Ein Mann steht vor einem Bücherregal.
Guntram Gehler ist Sachverständiger im Bereich Garten- und Landschaftsbau. © Privat
Mein beruflicher Werdegang:
Gartenbaufacharbeiter, 1981. Diplom- Ingenieur Gartenbau, Humboldt-Universität (HU) zu Berlin, 1987. Wissenschaftlicher Mitarbeiter HU Berlin. Redakteur Gartenzeitung. Diplom - Ingenieur Landschaftsarchitektur, TU Dresden, 1997. Freiberuflich tätig seit 1992.
Ich bin öffentlich bestellter Sachverständiger seit…
…1993 im Fachgebiet Gehölze, Schutz und Gestaltungsgrün sowie Standsicherheitsbeurteilung von Bäumen sowie seit 2007 im Fachgebiet Bau- und Pflegeleistungen im Garten- und Landschaftsbau.
Es war mir wichtig, mich als Sachverständiger bestellen zu lassen, weil...
Mein Vater war Sachverständiger auf dem Gebiet der Immobilienbewertung, was mein Interesse geweckt hat. Bei Ortsterminen konnte ich helfen, aufmessen etc. Grundsätzliche Dinge wie Gespräche mit Kunden führen und Vertrauen gewinnen lernte ich von ihm. In der Berufsausbildung habe ich die Grundzüge des Baumschnittes erlernt. Obstbaumschnitt hat eine lange Historie, für die ich mich begeistern konnte. Schnittreaktionen von Bäumen sowie Wundverheilung waren Themen, die mich auch im Studium in Berlin begleitet haben.

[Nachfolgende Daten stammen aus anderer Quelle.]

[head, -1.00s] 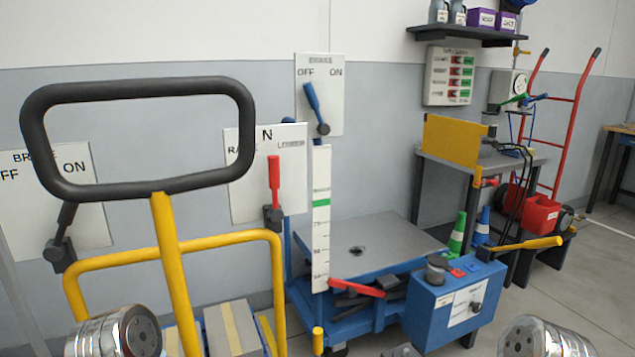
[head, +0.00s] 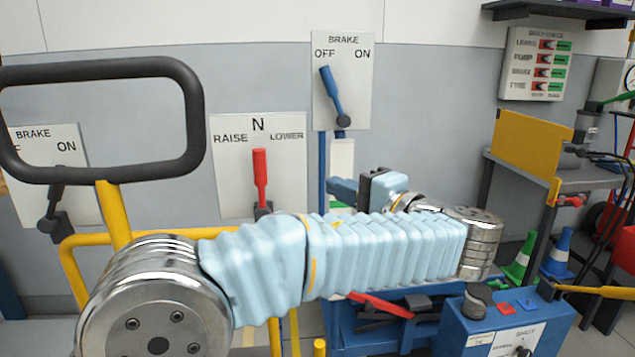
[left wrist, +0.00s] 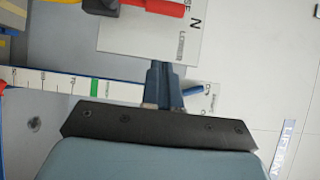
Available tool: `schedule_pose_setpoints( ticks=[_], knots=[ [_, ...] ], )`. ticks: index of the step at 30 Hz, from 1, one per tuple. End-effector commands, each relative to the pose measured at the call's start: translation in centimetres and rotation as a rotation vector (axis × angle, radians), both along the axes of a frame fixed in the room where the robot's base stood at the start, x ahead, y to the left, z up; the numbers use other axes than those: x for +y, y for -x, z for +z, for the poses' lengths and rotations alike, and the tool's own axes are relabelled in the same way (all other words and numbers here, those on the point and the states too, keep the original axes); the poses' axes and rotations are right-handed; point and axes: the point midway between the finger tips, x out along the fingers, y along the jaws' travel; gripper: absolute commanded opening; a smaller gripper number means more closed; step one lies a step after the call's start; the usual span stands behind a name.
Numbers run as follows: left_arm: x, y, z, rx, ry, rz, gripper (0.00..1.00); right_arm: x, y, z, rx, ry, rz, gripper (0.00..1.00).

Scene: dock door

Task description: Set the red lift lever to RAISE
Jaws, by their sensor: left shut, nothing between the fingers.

Als Sachverständiger kann ich mein Wissen und die über Jahrzehnte gesammelten Erfahrungen in meine tägliche Arbeit einfließen lassen.
Das macht mir an meiner Tätigkeit besonders viel Spaß:
Wenn Mängel im Garten- und Landschaftsbau auftreten, wird häufig nach den Ursachen gefragt. Antworten sind mitunter nicht einfach, vielmehr komplex und umfassen häufig Boden, Baumaterial und Ausführung. Wenn meine Lösungen von den Parteien akzeptiert werden, bin ich zufrieden.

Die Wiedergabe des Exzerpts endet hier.